What is Docker for ML?
Docker packages your ML code with its exact dependencies — Python version, libraries, CUDA — into an image that runs identically anywhere. For ML, where environments are notoriously fragile, it is how you make training and serving reproducible across your laptop, a GPU server, and the cloud.
Why it matters
ML environments break constantly: a CUDA mismatch, a library version, a missing system package. "It trained on my machine" is a real and painful problem. Containers freeze the environment so a model that runs today runs the same next month and in production. It is the bridge from notebook to deployment.
What to learn
- Why ML environments are so fragile
- Writing a Dockerfile for a Python ML project
- Base images with the right Python and CUDA
- Pinning dependencies for reproducibility
- Keeping large model files and data out of the image
- GPU access from containers
- Separate images for training and serving
Common pitfall
Baking large datasets or model weights into the image, producing multi-gigabyte images that are slow to build and push. Data and weights belong in mounted volumes or object storage, not in image layers.

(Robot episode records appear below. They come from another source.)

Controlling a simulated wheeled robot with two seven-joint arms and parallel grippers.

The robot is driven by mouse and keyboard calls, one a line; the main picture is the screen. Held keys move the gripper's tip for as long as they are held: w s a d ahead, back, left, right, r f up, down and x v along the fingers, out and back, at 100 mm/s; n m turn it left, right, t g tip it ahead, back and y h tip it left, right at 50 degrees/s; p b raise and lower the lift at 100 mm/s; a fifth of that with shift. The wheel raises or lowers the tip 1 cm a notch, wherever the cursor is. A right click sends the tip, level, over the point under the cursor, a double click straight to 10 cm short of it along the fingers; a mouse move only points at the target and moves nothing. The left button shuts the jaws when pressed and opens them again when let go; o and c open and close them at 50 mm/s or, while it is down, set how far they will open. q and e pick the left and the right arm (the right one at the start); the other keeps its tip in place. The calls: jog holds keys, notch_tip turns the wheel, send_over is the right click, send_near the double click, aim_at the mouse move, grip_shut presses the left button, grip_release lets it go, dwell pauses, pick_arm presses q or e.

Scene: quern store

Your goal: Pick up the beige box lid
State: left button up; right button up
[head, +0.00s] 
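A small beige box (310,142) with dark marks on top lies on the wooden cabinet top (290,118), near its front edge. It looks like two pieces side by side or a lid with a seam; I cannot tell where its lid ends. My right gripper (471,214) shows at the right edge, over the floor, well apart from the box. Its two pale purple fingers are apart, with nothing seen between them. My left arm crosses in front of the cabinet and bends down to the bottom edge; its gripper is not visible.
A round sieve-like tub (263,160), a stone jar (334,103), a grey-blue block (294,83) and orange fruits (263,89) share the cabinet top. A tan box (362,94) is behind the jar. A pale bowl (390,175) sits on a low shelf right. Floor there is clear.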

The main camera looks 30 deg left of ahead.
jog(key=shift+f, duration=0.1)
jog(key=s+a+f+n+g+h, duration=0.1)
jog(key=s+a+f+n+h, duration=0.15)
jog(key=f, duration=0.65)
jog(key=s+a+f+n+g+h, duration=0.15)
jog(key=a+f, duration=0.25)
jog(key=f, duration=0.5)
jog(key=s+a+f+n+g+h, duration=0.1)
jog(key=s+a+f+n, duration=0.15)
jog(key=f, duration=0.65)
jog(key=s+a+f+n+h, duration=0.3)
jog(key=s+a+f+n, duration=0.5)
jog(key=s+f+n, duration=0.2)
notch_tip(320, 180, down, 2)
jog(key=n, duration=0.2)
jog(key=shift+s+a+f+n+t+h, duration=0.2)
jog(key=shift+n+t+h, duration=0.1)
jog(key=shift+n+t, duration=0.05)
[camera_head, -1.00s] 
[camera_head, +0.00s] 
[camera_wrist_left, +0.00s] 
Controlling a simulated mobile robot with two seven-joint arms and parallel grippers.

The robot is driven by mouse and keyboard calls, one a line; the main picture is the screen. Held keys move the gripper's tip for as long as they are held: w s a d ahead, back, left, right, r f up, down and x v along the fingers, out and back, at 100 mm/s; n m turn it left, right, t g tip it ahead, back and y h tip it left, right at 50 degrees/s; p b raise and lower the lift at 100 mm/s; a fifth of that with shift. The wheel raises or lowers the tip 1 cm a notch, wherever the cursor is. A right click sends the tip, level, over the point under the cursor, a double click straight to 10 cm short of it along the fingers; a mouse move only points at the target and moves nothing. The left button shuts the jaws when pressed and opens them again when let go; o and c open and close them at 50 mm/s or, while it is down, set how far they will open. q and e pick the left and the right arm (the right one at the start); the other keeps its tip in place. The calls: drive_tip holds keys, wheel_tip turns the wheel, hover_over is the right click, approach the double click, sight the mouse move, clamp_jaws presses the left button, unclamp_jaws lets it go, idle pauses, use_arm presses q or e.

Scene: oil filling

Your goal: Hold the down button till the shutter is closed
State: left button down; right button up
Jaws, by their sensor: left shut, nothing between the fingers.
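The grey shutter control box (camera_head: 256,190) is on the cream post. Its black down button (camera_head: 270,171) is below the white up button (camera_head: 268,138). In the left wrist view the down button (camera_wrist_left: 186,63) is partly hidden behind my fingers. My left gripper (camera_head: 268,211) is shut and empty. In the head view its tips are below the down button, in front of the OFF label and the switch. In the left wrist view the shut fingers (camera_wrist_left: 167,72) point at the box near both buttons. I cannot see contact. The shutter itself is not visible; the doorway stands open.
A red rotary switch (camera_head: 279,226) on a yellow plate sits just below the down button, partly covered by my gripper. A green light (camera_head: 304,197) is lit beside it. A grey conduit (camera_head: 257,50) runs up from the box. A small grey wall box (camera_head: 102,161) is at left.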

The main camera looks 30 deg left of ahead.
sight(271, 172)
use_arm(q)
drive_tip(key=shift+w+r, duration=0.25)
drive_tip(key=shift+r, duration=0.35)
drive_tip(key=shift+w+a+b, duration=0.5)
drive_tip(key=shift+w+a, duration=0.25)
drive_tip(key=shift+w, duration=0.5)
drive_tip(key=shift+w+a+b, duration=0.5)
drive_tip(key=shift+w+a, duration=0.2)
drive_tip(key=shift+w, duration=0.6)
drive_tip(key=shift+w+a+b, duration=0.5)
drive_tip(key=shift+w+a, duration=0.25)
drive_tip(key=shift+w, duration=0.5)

Keep the image to code and dependencies, and bring the heavy artifacts in at run time.
Resources
Primary (free):
- Docker — Get started · docs
- Docker — GPU support · docs
- NVIDIA — Container toolkit · docs
Practice
Write a Dockerfile for a small training script with pinned dependencies, keeping the dataset outside the image via a mounted volume. Build it and run the training in the container. If you have a GPU, confirm the container can use it. Done when the same image trains the model on a different machine.
Outcomes
- Containerize an ML project with pinned dependencies.
- Keep data and weights out of the image.
- Give a container GPU access.
- Reproduce a training environment across machines.